Felizmente, Wolverine apareceu por lá a tempo para conversar com Kenji e mostrar que o que ele estava pra fazer não era realmente justiça, e sim vingança. E Logan pode não ser o Seu Madruga (sim Coveiro, estou falando de Chaves no texto!), mas ensina a Zero (com outras palavras, claro) que a vingança nunca é plena, mata a alma e a envenena. Sim, zombar de um amigo em desespero foi um ato terrível, mas é apenas vivendo que o rapaz continuará carregando o peso de suas ações, aprendendo a não repeti-las e, quem sabe, um dia fazendo algo que redima seus pecados.

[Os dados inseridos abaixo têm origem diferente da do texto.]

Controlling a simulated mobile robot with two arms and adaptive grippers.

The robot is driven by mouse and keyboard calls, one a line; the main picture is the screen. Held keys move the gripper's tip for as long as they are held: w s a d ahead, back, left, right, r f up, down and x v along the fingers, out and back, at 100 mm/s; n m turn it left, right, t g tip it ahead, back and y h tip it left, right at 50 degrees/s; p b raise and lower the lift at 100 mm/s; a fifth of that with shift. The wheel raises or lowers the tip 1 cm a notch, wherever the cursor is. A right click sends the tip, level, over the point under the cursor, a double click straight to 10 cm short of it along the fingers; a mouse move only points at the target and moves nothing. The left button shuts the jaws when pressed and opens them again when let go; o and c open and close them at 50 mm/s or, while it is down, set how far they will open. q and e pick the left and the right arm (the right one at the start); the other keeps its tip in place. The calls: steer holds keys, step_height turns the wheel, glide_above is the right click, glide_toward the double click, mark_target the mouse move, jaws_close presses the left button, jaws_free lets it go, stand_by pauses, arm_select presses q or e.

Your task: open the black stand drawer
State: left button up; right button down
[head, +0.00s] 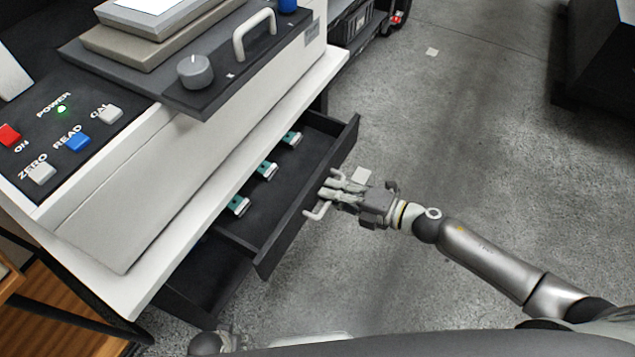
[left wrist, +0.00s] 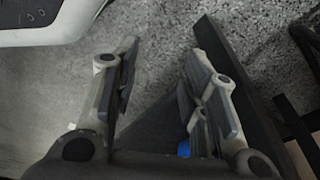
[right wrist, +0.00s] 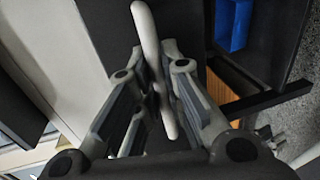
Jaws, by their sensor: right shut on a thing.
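The black stand drawer (head: 287,235) is pulled out from under the white-topped stand, with its inside in view. Several small teal and silver pieces (head: 267,171) lie in a row in it. Its pale bar handle (head: 313,213) is on the front. My right gripper (head: 331,189) is at the handle, in front of the drawer. In the right wrist view, its fingers are closed around the handle bar (right wrist: 150,45). My left gripper (left wrist: 160,90) has its fingers apart with nothing between them; only a part of that arm shows at the head view's bottom edge.
A control panel (head: 60,125) with coloured buttons and a dark plate (head: 215,85) with a knob and handle sit above the drawer. A blue bin (right wrist: 233,22) shows in the right wrist view. The concrete floor (head: 460,130) right of the stand is mostly clear.

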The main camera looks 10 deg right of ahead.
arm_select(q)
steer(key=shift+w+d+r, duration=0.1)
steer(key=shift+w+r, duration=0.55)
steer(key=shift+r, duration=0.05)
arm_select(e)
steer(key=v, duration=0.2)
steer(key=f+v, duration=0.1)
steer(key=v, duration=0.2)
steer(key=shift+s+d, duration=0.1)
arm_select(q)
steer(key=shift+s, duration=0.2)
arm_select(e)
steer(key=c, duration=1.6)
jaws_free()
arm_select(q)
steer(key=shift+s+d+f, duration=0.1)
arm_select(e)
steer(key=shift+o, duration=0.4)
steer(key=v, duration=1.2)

Kieron Gillen é o roteirista desta história, desenhada por Jamie McKelvie. Como deu pra reparar no decorrer deste artigo (pelo menos eu espero que tenha dado pra reparar, senão eu falhei miseravelmente no meu texto), a dupla proporcionou uma belíssima história, que reflete sobre o que é ser um mutante e o que é ser uma vítima de preconceito de uma forma muito mais profunda do que pode parecer numa primeira leitura. A arte cartunesca infelizmente atrapalha um pouco na hora de transmitir o peso e o impacto dessa reflexão; mesmo assim, poucas vezes nos últimos anos pudemos ver a essência por trás dos X-Men capturada como nessa história. Vale a leitura e, para quem já leu, vale a releitura.